The investigation has obvious implications for the now-retired detective, Louis Scarcella, who has publicly denied he ever did anything wrong. But Hynes'sprosecutors had vouched for the detective's work in the cases, using the confessions he had allegedly won or the evidence he had produced to send people to prisons. Two of the prosecutors involved in Scarcella cases have gone on to work as New York State judges; four are now senior officials in the district attorney's office.
Thompson and other critics of Hynes pounced when it became clear that a 12-member panel of lawyers and judges appointed by Hynes to oversee the review of the 50 cases included three people who had donated to Hynes's campaign.
Hynes has said he is convinced of the panel's independence, and that the investigation will go where the evidence takes it.
The New York Times reported Friday that its examination of some of Scarcella's casesshowed that prosecutors either ignored warning signs or made missteps of their own.
Hynes told the Times that the investigation so far had not turned up evidence that would require revisiting the propriety of a conviction. But he did not address the paper's findings about the conduct of his prosecutors.

Detaining Witnesses

Hynes's training procedures and office policies have also come under fire.
A Brooklyn man seeking to have his murder conviction overturned has accused Hynes's office of holding a witness against his will until he agreed to testify as prosecutors wanted in the case.
That case, which is now before a federal judge, has fueled an effort by Jabbar Collins's lawyer to establish that Hynes's office routinely detained and coerced witnesses in violation of the law. The accusation, made as part of Collins's lawsuit against Hynes and the city, deals with a powerful legal tool called the material witness order. The orders are supposed to be used only under rare circumstances, usually when prosecutors fear a potential witness might flee instead of testifying in court.
New York law requires that prosecutors bring any material witness straight to court.
But Collins's lawyer, along with several other defense lawyers are seeking to hold prosecutors accountable for abusing the orders, alleging that witnesses were never brought before a judge or provided with a lawyer, as the law requires.
Hynes has denied allegations that his prosecutors failed to abide by the law in their handling of witnesses.

Favoritism

Hynes's hiring and firing decisions have also proven fodder during the campaign, and Thompson has seized on them.
The New York Post reported this summer that Mark Posner, a lawyer in the office's powerful Rackets Bureau, was caught using his office phone to call prostitutes.
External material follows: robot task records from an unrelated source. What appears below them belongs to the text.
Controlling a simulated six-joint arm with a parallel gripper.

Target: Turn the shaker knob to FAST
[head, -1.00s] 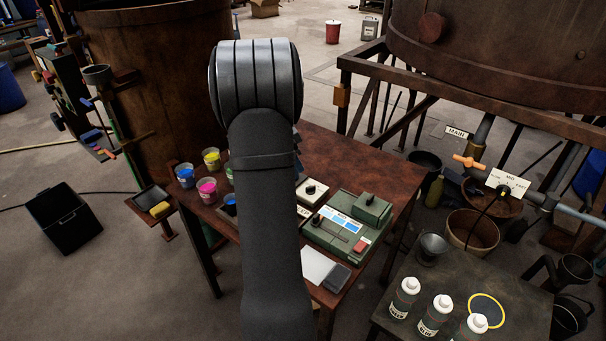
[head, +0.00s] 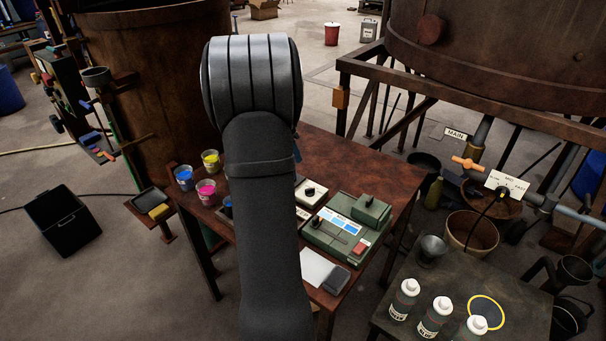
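A small pale box with a dark round knob (head: 310,191) stands on the brown table (head: 375,180), just right of my arm. A label at its front is partly hidden by my arm, and its wording is not readable. A white plate marked SLOW, MID and FAST (head: 507,184) is on the pipework at the right, with a dark yellow-tipped pointer at its lower edge. I cannot tell from the visible labels which one is the shaker's. My gripper is hidden behind my own arm, so its fingers do not show.
A green device (head: 345,230) with a red button stands right of the pale box. Cups of paint (head: 207,190) stand at the table's left. White-capped bottles (head: 435,315) stand on a dark table at lower right. A large rusty vat (head: 500,50) rises behind.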

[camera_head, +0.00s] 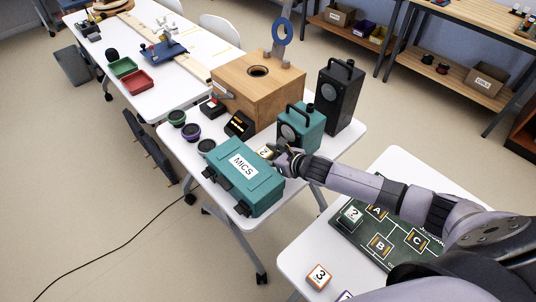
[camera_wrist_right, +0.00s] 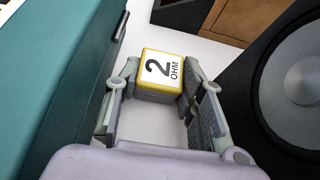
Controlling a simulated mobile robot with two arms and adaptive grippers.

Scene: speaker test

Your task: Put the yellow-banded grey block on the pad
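The grey block with a yellow band and a white "2 OHM" top (camera_wrist_right: 161,70) sits on a white table, between the teal MICS case and a teal speaker. In the head view it shows partly (camera_head: 264,152), beside my right gripper (camera_head: 281,156). In the wrist view my right gripper (camera_wrist_right: 160,88) looks open, its fingertips at the two sides of the block; firm contact does not show. A dark green board (camera_head: 360,240) lies on the near right table, with several lettered blocks and a "?" piece (camera_head: 351,214). I cannot single out the pad. My left gripper is not in view.
The MICS case (camera_head: 248,185) and teal speaker (camera_head: 302,130) stand close on either side of my right gripper. A black speaker (camera_head: 341,95) and wooden box (camera_head: 255,95) stand behind. An orange-edged "3" block (camera_head: 318,276) lies on the near table.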

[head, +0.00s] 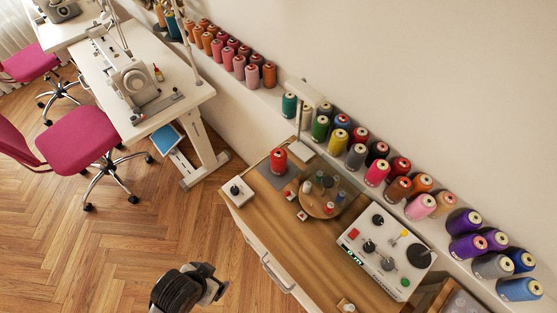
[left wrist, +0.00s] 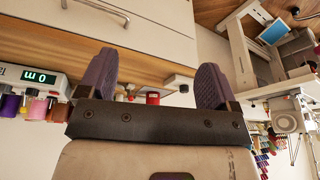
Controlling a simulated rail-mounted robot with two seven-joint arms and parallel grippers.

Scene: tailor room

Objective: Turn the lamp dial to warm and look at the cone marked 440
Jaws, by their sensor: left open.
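A lamp with a thin post (head: 299,124) and a pale head stands at the back of the wood-topped cabinet (head: 308,252). A small white box with a black knob (head: 236,190), possibly the lamp dial, sits at the cabinet's left corner; it also shows in the left wrist view (left wrist: 180,83). A red cone (head: 278,161) stands near the lamp and shows in the left wrist view (left wrist: 152,98). No number is readable on any cone. My left gripper (head: 219,288) is open and empty, apart from the cabinet, over the floor; its fingers show in the left wrist view (left wrist: 153,78). My right gripper is not in view.
A round wooden board (head: 322,207) with small spools lies beside the red cone. A white control box (head: 386,250) with several knobs stands right of it. Many thread cones (head: 376,172) line the wall ledge. A sewing table (head: 168,110) and pink chairs (head: 80,138) stand left; floor between is clear.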

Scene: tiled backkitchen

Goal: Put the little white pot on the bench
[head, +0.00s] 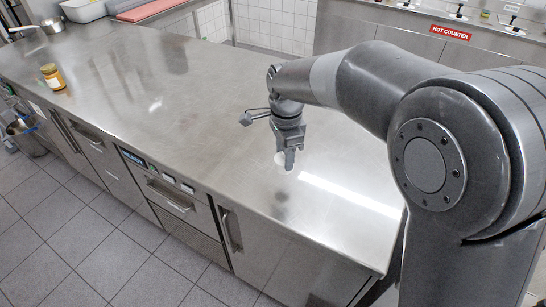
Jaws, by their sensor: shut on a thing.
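My gripper (289,163) points down over the right part of the steel bench (190,110). It is shut on the little white pot (279,159). Only a small pale piece of the pot shows at the left of the fingers; the fingers hide the rest. A dark reflection lies on the bench top below the gripper, and the pot appears to be above the surface. How high it is I cannot tell exactly.
A jar with amber contents (53,77) stands near the bench's left front edge. A metal pan (52,26), a white tub (84,11) and a reddish board (148,9) are at the far left end. The middle of the bench is clear. A hot counter (420,42) stands behind.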

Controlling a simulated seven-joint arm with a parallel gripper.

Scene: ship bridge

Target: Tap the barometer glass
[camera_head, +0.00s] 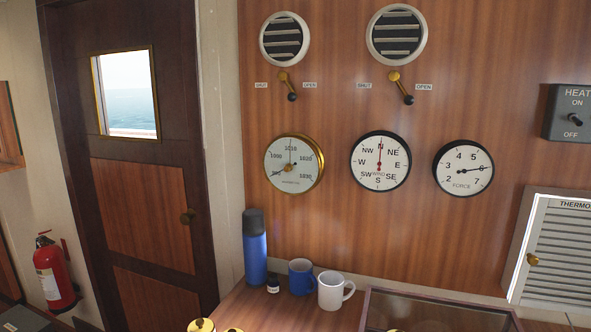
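The barometer (294,164) is a round dial with a brass rim, mounted on the wood-panelled wall left of the picture's middle. Its pale face carries numbers such as 1000, 1010, 1020 and 1030. One dark hand points to the lower left, and a thin one points up. Nothing covers its glass. My gripper is not in view.
A wind dial (380,161) and a force dial (463,168) hang right of the barometer. Vent levers (288,86) (401,88) sit above. Below stand a blue flask (255,250), blue mug (301,277) and white mug (334,291). The wall before the dials is clear.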

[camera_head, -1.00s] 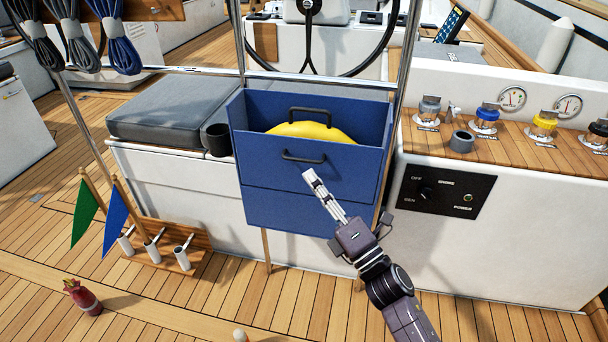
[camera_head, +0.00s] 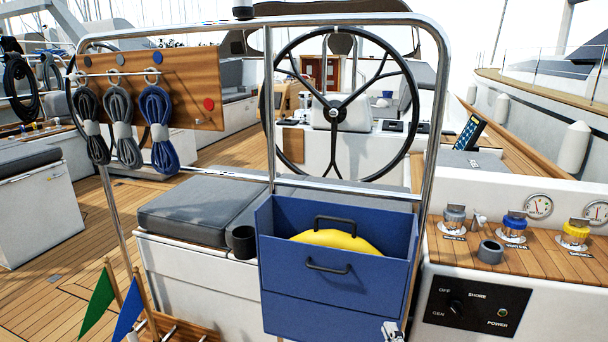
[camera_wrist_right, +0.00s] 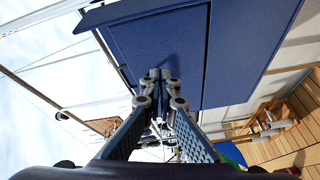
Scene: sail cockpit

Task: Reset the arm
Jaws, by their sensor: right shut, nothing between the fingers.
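My right gripper (camera_head: 391,329) shows only at its tip, at the bottom edge of the head view, in front of the lower right of the blue drawer box (camera_head: 333,318). In the right wrist view my right gripper (camera_wrist_right: 160,92) has its fingers together, with nothing between them. The blue box face (camera_wrist_right: 160,50) fills the upper middle of that view. I cannot tell how far the fingertips are from it. The rest of my right arm is below the head view. My left gripper is not in view.
The open drawer holds a yellow round object (camera_head: 337,240). A black cup (camera_head: 243,242) stands left of it by a grey cushion (camera_head: 215,211). A switch panel (camera_head: 477,307) is on the right. Green (camera_head: 98,303) and blue (camera_head: 128,307) flags stand lower left. A steel rail (camera_head: 440,110) frames the wheel.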

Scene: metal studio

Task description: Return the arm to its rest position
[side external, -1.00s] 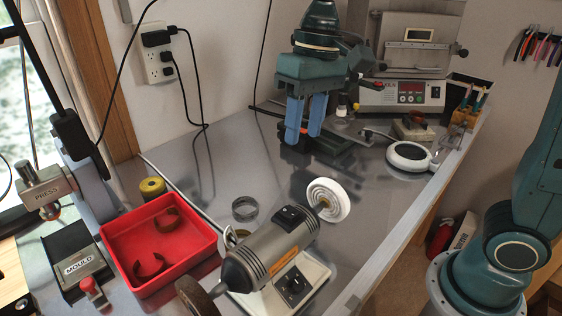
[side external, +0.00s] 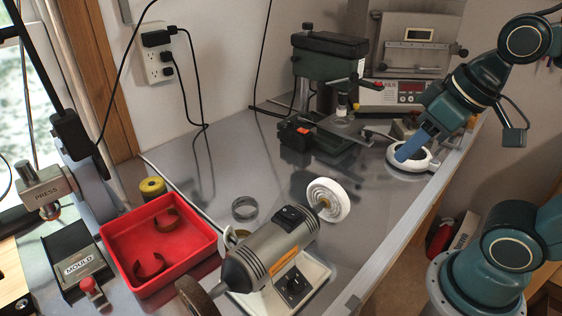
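My gripper (side external: 408,152) is at the right of the bench in the side external view, in front of a white ring-shaped device. Its blue fingers point down and to the left. They overlap each other from this angle, so I cannot tell whether they are apart or together. No held object is visible at the tips. My arm is folded back toward my base at the right.
A bench drill (side external: 330,80) stands at the back, with a kiln (side external: 418,50) beside it. The white ring-shaped device (side external: 428,164) is near the bench's right edge. A polishing motor (side external: 275,245), a grey ring (side external: 245,208) and a red tray (side external: 205,238) with curved brown pieces are nearer the front.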

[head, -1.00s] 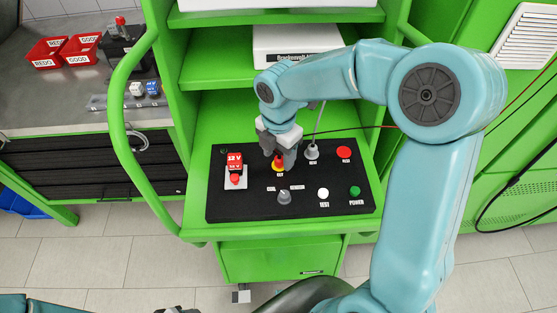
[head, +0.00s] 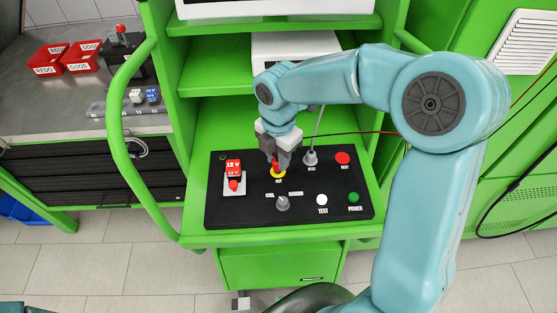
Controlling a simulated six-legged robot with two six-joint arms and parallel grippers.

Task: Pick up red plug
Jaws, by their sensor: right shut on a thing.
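The red plug (head: 274,165) stands at the yellow-ringed socket (head: 279,174) on the black control panel (head: 242,215). My right gripper (head: 275,163) comes down from above and is shut on the red plug. The plug's upper part is hidden between the fingers, and I cannot tell whether its tip is still in the socket. My left gripper does not show clearly; only a bit of teal arm is at the bottom left corner.
The panel also bears a red 12 V block (head: 233,168), a grey knob (head: 283,203), a grey plug (head: 311,157) with a cable, a red button (head: 342,158), a white button (head: 321,200) and a green button (head: 353,197). A green rail (head: 124,120) curves at the left.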

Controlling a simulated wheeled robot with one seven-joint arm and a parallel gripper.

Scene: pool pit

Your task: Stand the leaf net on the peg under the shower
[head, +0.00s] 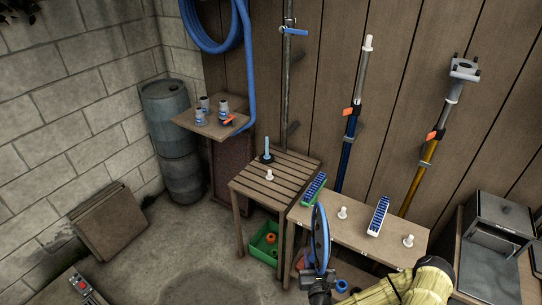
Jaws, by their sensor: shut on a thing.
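My gripper (320,282) is shut on the leaf net (320,238), at the bottom middle of the head view. The net is blue-rimmed, upright and seen nearly edge-on, in front of the bench. Its grip point is partly hidden by my dark gripper. The shower pipe (286,75) with a blue valve runs up the plank wall. Below it stands a slatted wooden table (285,165) with a white peg (269,175) near its front, bare. The net is to the right of this peg and nearer the camera, apart from it.
A blue upright piece on a dark base (267,150) stands behind the peg. A green crate (264,240) sits under the slatted table.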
The Post article said Posner was found out by his own colleagues, who were investigating a local prostitution ring.
Posner is the son of a longtime ally of Hynes, Charles Posner. The elder Posner had served as Hynes's liaison to Brooklyn's Orthodox Jewish community, and Hynes had later recommended him for a judgeship. Posner, who died in 2004, served as a State Supreme Court justice for nearly a decade.
Hynes did not fire Mark Posner after learning of his misconduct. Instead, he suspended him for 10 days and transferred him to the Early Case Assessment Bureau, a low-level desk where prosecutors analyze arrests and make judgments on what charges to pursue.
At the time Posner was caught, Brooklyn DA spokesman Jerry Schmetterer told the Post that Hynes acted as soon as he learned of Posner's conduct by suspending him, ordering him to seek counseling, and demoting him.
Posner didn't immediately respond to a voice message left at his home. And neither Hynes's office nor his campaign responded to questions from ProPublica.
In January 2012, Hynes hired a woman named Angel DiPietro to become an assistant district attorney. It was a hire with a backstory.
Eight years earlier, DiPietro was a witness in the murder case of Mark Fisher, a Fairfield University student-athlete in Prospect Park South. She was with Fisher and friends in Brooklyn the night he was killed. At the time, a spokesman for the police department told the New York Times that DiPietro demonstrated "a lack of full-hearted cooperation." Police Commissioner Ray Kelly himself described DiPietro and seven of her other friends as "uncooperative."
Eventually DiPietro testified at trial and two people she was with that night were found guilty of the murder.
DiPietro's father, a defense attorney in Brooklyn, had been a regular contributor to Hynes's political campaigns, and in the months after DiPietro was hired, he donated another $3,000 to Hynes's 2013 political campaign.
DiPietro, contacted by telephone, referred ProPublica to the spokesman for the district attorney's office. The spokesman did not respond to request for comment.
James DiPietro, Angel's father, did agree to an interview.
"I wish I could've given him more," DiPietro's father said of his donations to Hynes. He said that his daughter was first offered the job in 2010 and fully deserved it on her own merits. And he asserted that his daughter had in fact cooperated fully in the Fisher murder investigation.

Selective Prosecutions

In 1996 Hynes indicted a Brooklyn political gadfly named John O'Hara. The charge was modest: voting from his girlfriend's apartment, which was outside of his own election district. After three separate trials, O'Hara was found guilty, lost his law license, and was sentenced to community service.
O'Hara has always claimed that Hynes went after him because he'd run for city council and assembly seats against some of Hynes's allies.
Thirteen years later, in 2009, a grievance committee bolstered O'Hara's account. It restored his license, saying there were "grave doubts that Mr. O'Hara did anything that justified his criminal prosecution."
In 2012, The New York Times ran a stinging series of articles on how Hynes's office for years handled investigations of accused sexual predators in the Orthodox Jewish communities. The series established that Hynes had allowed many of the accusations to be handled by rabbinical courts rather than prosecuting the cases himself.
Hynes initially defended the way he handled the sex abuse cases, but eventually pledged reforms and began prosecuting them with more vigor.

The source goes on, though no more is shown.